— Begin Collected data —

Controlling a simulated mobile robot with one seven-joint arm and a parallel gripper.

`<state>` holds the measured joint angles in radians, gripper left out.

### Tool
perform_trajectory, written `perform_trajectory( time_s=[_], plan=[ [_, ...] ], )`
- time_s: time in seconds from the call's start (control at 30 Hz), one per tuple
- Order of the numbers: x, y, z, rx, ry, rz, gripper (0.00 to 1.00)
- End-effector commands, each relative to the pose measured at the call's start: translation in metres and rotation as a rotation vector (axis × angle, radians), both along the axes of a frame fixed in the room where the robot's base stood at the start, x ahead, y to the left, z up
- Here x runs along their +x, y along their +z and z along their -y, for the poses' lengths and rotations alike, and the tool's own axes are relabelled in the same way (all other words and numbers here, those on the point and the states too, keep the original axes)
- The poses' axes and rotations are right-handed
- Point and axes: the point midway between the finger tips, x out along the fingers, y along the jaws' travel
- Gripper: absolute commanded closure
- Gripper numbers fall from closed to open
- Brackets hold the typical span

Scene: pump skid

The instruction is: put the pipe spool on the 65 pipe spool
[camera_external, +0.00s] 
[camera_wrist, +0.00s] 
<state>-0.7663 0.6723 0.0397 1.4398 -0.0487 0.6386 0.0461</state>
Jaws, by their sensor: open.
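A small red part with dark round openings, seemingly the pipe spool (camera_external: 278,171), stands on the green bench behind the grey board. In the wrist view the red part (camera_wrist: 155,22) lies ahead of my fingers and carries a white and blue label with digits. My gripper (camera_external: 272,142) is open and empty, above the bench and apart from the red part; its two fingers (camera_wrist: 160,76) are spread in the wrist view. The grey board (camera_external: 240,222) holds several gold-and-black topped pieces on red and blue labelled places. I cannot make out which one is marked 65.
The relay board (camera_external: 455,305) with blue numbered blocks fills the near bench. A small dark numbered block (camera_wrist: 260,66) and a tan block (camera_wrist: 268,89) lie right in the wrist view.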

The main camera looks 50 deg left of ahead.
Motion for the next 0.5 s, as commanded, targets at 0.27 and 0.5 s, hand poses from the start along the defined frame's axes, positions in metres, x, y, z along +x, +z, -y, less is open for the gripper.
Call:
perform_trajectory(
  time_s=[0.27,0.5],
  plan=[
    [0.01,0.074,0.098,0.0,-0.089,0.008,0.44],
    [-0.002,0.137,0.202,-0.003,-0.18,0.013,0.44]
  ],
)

— End Collected data —

Stated exercise:
Of the lines in the material, how many contain the word "poses"? Reply with the number and nothing else.

Completed task:
3